The Trickster both creates order out of chaos, and destroys the order that prevents
the free expression of artistic and spiritual energies. Like the Trickster coyote of myth,
Nelson wields his formidable powers to break the mold of country music strictures,
allowing the music to reign supreme. Amusing, scandalizing, infuriating, fascinating—
that’s our Willie.
Trigger
In 1969, Willie Nelson played an okay guitar. And then some knucklehead went and
stepped on it at a particularly rowdy honky-tonk gig. Willie took it to his fix-it guy, who
declined to even try to save it. But he did offer Willie a substitute he had lying around, a
Martin N-20 classical guitar. What kind of country musician would want to play a nylon
stringed classical axe? Willie Nelson, that’s who. He knew from the first strum that this
was his guitar. He later named it Trigger (see Roy Rogers) and declared he would give it
all up when the guitar did.
Almost 40 years later, Willie is still going strong, but Trigger is having a bit of
trouble keeping up. Classical guitars are used to being lovingly stroked, with bare fingers.

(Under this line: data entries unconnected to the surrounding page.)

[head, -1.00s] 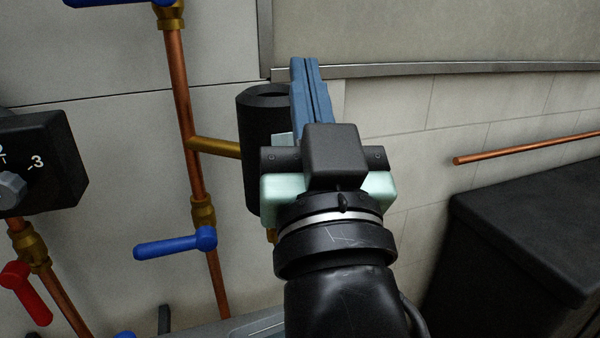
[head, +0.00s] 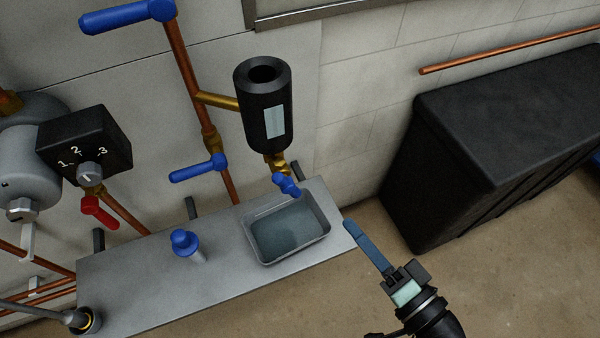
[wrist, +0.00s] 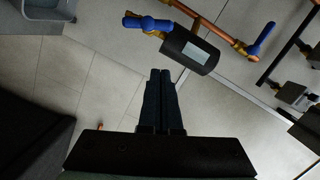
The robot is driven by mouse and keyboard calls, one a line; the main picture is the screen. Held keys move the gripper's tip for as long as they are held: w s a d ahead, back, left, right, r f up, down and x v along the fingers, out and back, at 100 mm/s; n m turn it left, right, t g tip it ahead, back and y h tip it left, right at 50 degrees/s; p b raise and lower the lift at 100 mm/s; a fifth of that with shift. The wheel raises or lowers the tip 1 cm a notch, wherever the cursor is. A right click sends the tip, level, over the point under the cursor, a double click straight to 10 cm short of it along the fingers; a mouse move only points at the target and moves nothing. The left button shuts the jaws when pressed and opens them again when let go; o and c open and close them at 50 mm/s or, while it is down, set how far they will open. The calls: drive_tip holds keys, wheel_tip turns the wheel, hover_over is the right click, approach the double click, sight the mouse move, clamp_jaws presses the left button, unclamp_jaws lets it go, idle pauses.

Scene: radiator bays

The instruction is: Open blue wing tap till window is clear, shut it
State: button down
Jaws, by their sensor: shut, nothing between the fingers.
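The blue wing tap (head: 287,186) sits on a brass fitting under a black cylinder (head: 264,85). It also shows in the wrist view (wrist: 147,23). The cylinder's window (head: 274,121) is an even pale blue-grey; I see no level line in it. The window shows in the wrist view too (wrist: 196,52). A grey tray (head: 322,243) stands below the tap with bluish liquid in it. My gripper (head: 347,224) is shut and empty, right of the tray and lower right of the tap, touching nothing. Its closed fingers (wrist: 160,72) point toward the wall in the wrist view.
Blue lever handles (head: 198,168) sit on the copper pipe left of the cylinder. A blue knob (head: 184,243) stands on the grey shelf (head: 140,285). A black numbered box (head: 85,145) and red lever (head: 99,212) are farther left. A black bin (head: 500,140) stands right. Floor between is clear.

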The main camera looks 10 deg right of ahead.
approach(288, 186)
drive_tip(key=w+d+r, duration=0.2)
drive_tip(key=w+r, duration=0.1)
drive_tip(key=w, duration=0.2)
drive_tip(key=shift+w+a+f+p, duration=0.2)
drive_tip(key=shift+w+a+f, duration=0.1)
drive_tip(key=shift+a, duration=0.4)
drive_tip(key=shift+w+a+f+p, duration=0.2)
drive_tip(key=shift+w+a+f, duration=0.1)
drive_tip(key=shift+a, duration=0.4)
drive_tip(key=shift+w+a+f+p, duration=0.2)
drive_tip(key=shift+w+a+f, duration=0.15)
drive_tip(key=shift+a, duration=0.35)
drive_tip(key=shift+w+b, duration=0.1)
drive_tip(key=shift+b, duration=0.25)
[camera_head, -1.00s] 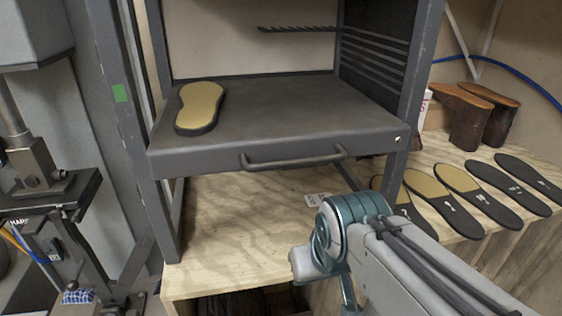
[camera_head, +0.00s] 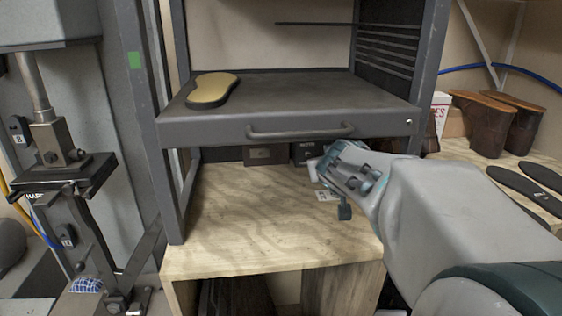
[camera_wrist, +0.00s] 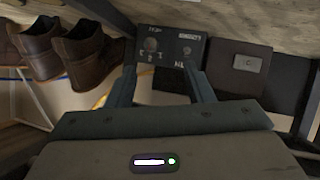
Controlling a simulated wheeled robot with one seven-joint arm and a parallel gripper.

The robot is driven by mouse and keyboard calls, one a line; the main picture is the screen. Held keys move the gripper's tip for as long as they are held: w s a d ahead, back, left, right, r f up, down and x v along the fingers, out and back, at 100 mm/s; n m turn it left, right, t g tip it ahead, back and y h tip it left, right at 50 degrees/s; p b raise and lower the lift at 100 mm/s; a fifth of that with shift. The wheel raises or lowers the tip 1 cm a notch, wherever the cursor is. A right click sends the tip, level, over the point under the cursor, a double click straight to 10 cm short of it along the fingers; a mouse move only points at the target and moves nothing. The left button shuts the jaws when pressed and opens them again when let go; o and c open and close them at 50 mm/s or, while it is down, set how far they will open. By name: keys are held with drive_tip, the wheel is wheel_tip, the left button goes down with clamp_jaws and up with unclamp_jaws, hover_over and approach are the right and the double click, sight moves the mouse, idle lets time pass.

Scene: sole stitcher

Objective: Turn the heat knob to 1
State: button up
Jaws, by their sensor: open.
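The dark control panel (camera_wrist: 172,50) is in the upper middle of the wrist view. A round knob (camera_wrist: 151,44) sits on its left part, with small white number marks below it. I cannot read which number the knob points to. My gripper (camera_wrist: 162,78) is open and empty, its two fingers spread below and to either side of the panel, apart from the knob. In the head view my gripper (camera_head: 317,168) is under the front edge of the shelf. The dark panel box (camera_head: 304,152) shows just behind it, and its knob cannot be made out there.
A brown box (camera_head: 265,154) stands beside the panel. The shelf (camera_head: 300,100) with its handle (camera_head: 300,131) hangs low above my gripper and carries a yellow sole (camera_head: 213,88). Brown shoes (camera_wrist: 75,45) are at left in the wrist view. The wooden bench top (camera_head: 260,220) is clear in front.

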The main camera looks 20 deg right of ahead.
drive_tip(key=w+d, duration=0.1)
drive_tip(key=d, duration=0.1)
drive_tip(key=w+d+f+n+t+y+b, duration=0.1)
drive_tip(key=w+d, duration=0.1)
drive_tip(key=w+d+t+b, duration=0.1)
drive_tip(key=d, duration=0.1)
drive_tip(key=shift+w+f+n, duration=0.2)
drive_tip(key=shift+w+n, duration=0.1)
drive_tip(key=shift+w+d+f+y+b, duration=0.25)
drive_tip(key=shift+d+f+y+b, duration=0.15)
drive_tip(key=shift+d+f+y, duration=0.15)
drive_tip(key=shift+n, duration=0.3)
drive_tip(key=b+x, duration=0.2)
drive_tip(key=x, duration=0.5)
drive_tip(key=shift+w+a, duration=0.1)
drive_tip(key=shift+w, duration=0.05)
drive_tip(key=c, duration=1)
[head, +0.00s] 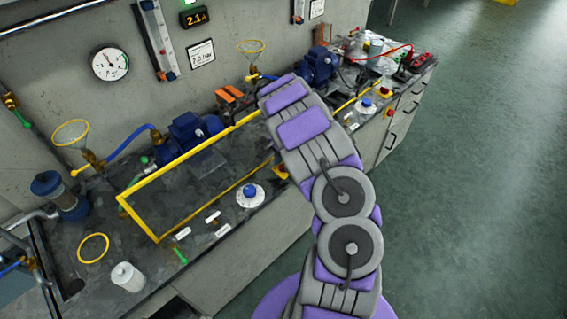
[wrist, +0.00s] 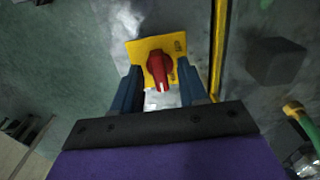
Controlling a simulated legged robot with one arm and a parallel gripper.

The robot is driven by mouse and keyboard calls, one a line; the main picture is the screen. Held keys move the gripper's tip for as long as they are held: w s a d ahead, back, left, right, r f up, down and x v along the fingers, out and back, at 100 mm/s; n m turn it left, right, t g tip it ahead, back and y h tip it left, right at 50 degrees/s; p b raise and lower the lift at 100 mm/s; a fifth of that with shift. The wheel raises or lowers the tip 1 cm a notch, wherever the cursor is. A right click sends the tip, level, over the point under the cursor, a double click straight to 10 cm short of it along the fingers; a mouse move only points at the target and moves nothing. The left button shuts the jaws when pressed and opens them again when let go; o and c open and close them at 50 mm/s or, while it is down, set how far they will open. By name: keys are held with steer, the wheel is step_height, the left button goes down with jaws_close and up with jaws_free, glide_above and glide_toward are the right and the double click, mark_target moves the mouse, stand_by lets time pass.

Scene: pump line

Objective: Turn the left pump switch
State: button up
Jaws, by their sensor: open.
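A red rotary switch knob (wrist: 159,72) sits on a yellow plate (wrist: 143,48) in the wrist view. A white mark shows on its near end. My gripper (wrist: 160,80) is open, with one blue finger on each side of the knob. Whether either finger touches it, I cannot tell. In the head view my arm hides the gripper. A small yellow patch (head: 280,172) shows beside my arm at the front of the bench, with the rest of it covered. The left blue pump (head: 190,132) stands behind a yellow frame.
A yellow frame (head: 160,232) stands on the bench, and its bar (wrist: 219,45) runs right of the switch in the wrist view. A white dial with a blue knob (head: 250,194) is on the bench. A right pump (head: 318,66) stands farther along. The green floor (head: 480,170) is clear.

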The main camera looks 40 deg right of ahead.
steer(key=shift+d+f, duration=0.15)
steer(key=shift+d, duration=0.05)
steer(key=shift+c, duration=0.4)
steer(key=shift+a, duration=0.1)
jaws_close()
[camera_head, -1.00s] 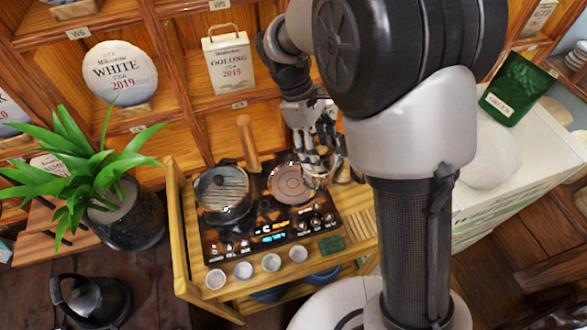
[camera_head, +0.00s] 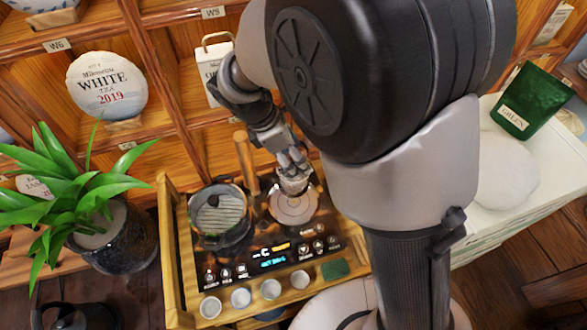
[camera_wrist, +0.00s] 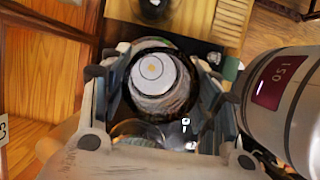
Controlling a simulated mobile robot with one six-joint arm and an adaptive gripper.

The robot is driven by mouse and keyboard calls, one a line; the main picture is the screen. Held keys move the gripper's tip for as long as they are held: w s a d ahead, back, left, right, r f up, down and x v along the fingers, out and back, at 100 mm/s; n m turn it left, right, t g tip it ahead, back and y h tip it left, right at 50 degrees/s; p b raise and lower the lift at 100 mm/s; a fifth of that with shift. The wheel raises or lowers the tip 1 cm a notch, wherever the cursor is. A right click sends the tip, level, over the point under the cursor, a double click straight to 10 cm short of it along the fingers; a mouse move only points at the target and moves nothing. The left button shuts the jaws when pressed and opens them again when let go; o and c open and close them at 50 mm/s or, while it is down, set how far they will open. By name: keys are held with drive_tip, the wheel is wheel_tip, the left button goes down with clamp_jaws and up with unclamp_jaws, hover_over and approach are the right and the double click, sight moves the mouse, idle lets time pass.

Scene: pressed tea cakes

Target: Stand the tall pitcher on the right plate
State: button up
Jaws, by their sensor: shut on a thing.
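My gripper (camera_head: 292,162) is shut on the tall pitcher (camera_head: 294,183), whose pale lower part shows below the fingers. The pitcher is over the right plate (camera_head: 290,212), a round pale disc on the black cooker. Whether its base touches the plate I cannot tell. In the wrist view, I look down into the round mouth of the pitcher (camera_wrist: 165,103) between the fingers of my gripper (camera_wrist: 160,100). It seems roughly upright.
A lidded glass pot (camera_head: 218,214) stands on the left plate, with a wooden handle (camera_head: 245,158) beside it. Several white cups (camera_head: 241,298) line the front of the wooden stand. A green pad (camera_head: 335,270) lies at their right. A potted plant (camera_head: 115,238) stands to the left.

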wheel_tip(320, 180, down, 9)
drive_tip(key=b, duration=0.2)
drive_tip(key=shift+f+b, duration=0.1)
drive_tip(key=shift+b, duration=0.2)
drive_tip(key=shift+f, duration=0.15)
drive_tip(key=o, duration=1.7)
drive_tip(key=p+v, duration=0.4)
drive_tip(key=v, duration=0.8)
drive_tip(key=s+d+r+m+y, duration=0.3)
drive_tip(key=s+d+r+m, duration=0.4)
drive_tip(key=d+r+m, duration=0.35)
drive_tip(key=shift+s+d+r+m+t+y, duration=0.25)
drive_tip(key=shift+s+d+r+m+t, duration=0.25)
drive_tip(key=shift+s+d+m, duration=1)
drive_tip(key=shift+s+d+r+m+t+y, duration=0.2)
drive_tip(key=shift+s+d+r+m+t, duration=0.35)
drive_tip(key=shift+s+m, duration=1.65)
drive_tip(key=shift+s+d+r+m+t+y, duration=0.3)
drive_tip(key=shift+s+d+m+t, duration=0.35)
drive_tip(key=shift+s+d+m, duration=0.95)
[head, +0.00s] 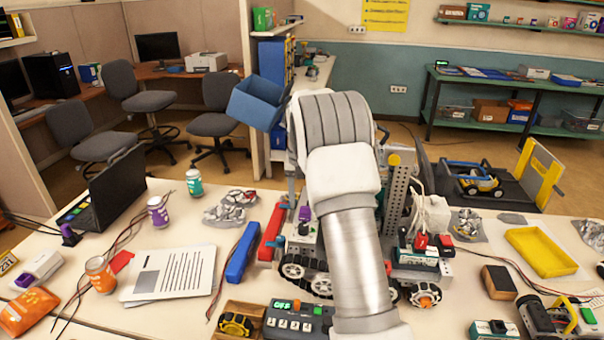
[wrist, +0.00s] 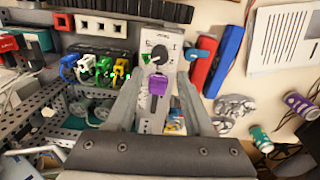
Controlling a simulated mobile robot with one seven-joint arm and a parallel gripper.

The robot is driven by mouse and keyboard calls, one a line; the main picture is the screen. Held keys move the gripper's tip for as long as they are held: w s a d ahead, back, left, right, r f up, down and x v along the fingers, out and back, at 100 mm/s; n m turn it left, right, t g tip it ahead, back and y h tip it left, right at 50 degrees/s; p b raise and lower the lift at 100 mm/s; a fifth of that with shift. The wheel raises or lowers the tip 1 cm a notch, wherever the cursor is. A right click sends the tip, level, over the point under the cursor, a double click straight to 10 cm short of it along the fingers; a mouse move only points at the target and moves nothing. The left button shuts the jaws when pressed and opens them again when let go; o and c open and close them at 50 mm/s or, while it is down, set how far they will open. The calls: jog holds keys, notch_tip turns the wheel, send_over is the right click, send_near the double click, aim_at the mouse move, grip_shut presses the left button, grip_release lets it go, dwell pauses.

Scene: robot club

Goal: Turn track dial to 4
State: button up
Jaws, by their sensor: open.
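A pale narrow panel in the wrist view carries a round dial (wrist: 158,56) with a dark pointer and small printed marks around it. The marks are too small to read surely. A purple block-like control (wrist: 158,86) sits on the same panel, nearer to me. My gripper (wrist: 161,80) is open, its two grey fingers on either side of the panel, with nothing held. The purple control lies between the fingers and the dial just past it. In the head view the panel's purple part (head: 305,213) shows left of my arm, which hides my gripper.
Coloured plugs and wires (wrist: 95,68) crowd the left of the panel in the wrist view. Red and blue bars (head: 242,252) lie beside the tracked machine. Papers (head: 170,274), cans and a laptop (head: 110,190) occupy the table's left; a yellow tray (head: 541,252) is at right.

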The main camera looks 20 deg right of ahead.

Willie’s vigorous strumming and picking has worn a hole clear through the soundboard.
But that’s not the worst of it. Years of buses, airplanes, and honky-tonks have taken their
toll. For 25 years, Willie refused to even let anyone near the guitar. But at a certain point
it became clear he’d have to retire or give up his promise, as the instrument had just about
given up the ghost. Technicians from the Martin Guitar company itself performed a
unique restoration and repair job which looks to keep Trigger going as long as her master.
One thing they didn’t replace is the soundboard. Not only does it help generate
that distinctive tone, it’s also been signed by more than a hundred friends and esteemed
colleagues—everyone from Johnny Cash to Leon Russell, though Roger Miller signed
the biggest, right on the front.
Willie isn’t the only one counting on old Trigger continuing to remain on this
mortal coil. Mickey Rafael, Willie’s long-time harmonica player put it like this: “We
would just be replaced. But if Trigger goes, that’s it. Game over.”